Mayor-elect Ron Corbett apparently hasn't yet gotten the memo.
At Thursday evening's budget meeting, Corbett first took on the city's new 1-percent franchise fee on electric bills, a fee the city has yet to impose on gas bills.
Corbett, an opponent of the franchise fee, wondered why the city estimated that the fee would bring in about $1.2 million a year to the city, when, in fact, the city now expects it will bring in twice that amount on electric bills alone.
City Manager Jim Prosser said the city didn't have good access to Alliant Energy information when it made its estimates last spring.
Corbett also wondered why Alliant was paying the city the fee revenue quarterly and not monthly so the city could collect the interest on the revenue, not Alliant. Prosser said he would check, but he said state law might dictate when the money is transferred.
The mayor-elect next wanted to know how the city was doing now that it was nearing the six-month point of the current budget year before he wanted to know about plans for the budget year beginning July 1, 2010.
At one point, Finance Director Casey Drew noted that the city was losing some tax revenue because of abatements on flood-damaged property, but he said the city hoped that new construction in the city would offset that loss.
To this, Corbett asked, “You hoped?”
Corbett wondered if city staff tracked revenue and expenditures during the budget year. He noted that the state of Iowa, for instance, has been making cuts in its current budget year because of negative developments in the state's fiscal picture. How does the city know it shouldn't be doing the same thing? he seemed to be suggesting.
City Manager Jim Prosser said there is value in doing such budget tracking. At the same time, he noted longer-term changes in the market value of property has more affect on the city's budget.
(Even so, nearly six months into the current budget year, the city is reporting that the Police Department will not be taking in $200,000 and the Fire Department $175,000 in expected revenue from a new accident-response fee because of its iffy legality. The current Police Department budget also anticipates $750,000 in annual revenue from red-light and speed-enforcement cameras, which are not yet in place.)
Corbett next had questions about the cost of the city's flood-recovery director, Greg Eyerly.
Corbett noted that the council created the position only after some local private-sector employers made a commitment to paying some portion of the position's expense.
City staff noted that the local business community was paying $60,000 in the current budget year toward the $206,029 annual cost for Eyerly's position. The city is now proposing to pay the entire annual cost on its own in the next budget year.

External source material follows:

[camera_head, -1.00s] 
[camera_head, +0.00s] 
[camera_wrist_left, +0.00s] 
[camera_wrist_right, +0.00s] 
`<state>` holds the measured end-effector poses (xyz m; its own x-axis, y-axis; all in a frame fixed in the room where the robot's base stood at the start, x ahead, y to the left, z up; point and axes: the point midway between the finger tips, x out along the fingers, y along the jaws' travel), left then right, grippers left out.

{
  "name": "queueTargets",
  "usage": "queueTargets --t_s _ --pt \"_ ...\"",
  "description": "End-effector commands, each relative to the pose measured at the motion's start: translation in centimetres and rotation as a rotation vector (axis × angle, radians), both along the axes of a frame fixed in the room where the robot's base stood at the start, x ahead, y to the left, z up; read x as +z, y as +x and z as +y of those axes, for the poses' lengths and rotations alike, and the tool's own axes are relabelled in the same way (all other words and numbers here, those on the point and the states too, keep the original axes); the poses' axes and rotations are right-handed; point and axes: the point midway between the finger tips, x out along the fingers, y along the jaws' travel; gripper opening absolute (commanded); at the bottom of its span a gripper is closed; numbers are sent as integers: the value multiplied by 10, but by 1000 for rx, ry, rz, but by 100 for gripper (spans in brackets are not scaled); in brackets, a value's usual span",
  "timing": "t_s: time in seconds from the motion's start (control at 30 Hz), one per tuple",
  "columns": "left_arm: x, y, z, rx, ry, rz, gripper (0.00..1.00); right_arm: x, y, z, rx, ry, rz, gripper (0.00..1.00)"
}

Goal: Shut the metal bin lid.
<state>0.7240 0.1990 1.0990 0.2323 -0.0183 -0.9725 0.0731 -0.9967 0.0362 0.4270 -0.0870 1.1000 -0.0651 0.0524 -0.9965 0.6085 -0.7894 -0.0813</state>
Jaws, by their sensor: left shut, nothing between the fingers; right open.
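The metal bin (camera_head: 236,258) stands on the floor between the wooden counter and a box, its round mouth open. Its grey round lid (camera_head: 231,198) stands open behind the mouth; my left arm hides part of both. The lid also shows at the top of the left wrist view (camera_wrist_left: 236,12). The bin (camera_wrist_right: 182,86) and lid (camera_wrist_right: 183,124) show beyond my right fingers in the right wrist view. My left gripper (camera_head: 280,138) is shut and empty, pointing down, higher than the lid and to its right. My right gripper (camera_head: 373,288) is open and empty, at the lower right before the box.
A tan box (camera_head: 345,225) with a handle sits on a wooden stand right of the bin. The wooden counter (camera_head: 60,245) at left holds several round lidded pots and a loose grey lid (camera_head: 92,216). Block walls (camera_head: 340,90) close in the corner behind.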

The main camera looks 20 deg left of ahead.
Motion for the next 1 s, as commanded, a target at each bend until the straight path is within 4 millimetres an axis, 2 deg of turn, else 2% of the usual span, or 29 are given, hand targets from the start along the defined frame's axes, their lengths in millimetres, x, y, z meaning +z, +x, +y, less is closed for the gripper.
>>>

Didn't the city negotiate with the local employers for a three- to four-year commitment? Corbett asked. He wondered if the city had been the victim of some kind of “bait and switch.”

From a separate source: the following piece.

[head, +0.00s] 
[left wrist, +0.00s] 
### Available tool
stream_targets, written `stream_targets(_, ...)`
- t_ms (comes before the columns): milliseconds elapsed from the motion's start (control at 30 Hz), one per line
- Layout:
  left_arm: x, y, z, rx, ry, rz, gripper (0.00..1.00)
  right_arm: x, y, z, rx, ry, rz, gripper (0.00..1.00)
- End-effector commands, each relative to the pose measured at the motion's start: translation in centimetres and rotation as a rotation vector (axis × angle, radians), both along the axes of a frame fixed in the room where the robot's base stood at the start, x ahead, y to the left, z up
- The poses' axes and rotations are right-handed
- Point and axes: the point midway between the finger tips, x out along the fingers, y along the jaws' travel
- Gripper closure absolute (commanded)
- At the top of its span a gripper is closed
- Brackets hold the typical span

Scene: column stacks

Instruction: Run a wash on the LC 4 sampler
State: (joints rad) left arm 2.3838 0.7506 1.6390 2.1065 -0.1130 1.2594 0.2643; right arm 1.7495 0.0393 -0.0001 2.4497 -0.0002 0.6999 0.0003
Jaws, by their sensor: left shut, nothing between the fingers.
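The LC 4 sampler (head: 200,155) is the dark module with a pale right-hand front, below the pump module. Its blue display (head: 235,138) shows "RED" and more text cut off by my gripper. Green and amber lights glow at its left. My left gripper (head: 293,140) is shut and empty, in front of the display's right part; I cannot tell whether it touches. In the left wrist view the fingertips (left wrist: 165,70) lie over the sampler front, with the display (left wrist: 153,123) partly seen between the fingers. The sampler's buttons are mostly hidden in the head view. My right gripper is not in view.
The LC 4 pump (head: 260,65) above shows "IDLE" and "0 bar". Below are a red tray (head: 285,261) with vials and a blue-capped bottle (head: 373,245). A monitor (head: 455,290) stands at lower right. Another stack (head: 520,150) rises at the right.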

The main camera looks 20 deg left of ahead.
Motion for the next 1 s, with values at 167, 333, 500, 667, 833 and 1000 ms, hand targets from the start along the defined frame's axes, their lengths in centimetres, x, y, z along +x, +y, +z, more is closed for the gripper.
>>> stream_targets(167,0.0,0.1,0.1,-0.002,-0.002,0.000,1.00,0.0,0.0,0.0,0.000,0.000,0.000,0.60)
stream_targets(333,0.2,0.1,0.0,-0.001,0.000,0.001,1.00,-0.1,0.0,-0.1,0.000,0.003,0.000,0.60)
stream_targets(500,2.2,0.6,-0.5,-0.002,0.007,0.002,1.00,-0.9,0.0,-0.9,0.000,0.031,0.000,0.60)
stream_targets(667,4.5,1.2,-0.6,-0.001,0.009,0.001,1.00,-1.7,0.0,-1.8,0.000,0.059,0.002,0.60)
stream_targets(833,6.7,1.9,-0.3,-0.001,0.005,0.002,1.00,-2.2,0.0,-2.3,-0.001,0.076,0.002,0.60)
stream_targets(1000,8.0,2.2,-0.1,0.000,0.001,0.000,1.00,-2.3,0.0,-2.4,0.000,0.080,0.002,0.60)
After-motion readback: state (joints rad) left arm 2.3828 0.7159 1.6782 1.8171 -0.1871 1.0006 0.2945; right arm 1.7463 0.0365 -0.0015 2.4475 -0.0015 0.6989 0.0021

Prosser - who along with a council majority had been kind of slow to embrace the creation of Eyerly's position - suggested that Corbett talk to the private sector.
Corbett left after about an hour to wait on tables as part of a non-profit fundraising event for the Big Brothers/Big Sisters organization.
He will take office on Jan. 2 along with two other new council members, Chuck Swore and Don Karr.
Outgoing Mayor Kay Halloran invited them to join the budget presentation since the new council is the one that approves the next budget.
Both Swore and Karr had questions for City Attorney Jim Flitz wondering if Flitz's staff of four attorneys might be too many for the city.
Karr didn't want to pay attorneys “to chip golf balls in your office,” he told Flitz.
Flitz noted that his office has a lower per-capita cost than other Iowa cities with full-time attorneys' offices.
Council member Kris Gulick noted that contracting for legal fees might cost $175 an hour if the city decided to farm more legal work out.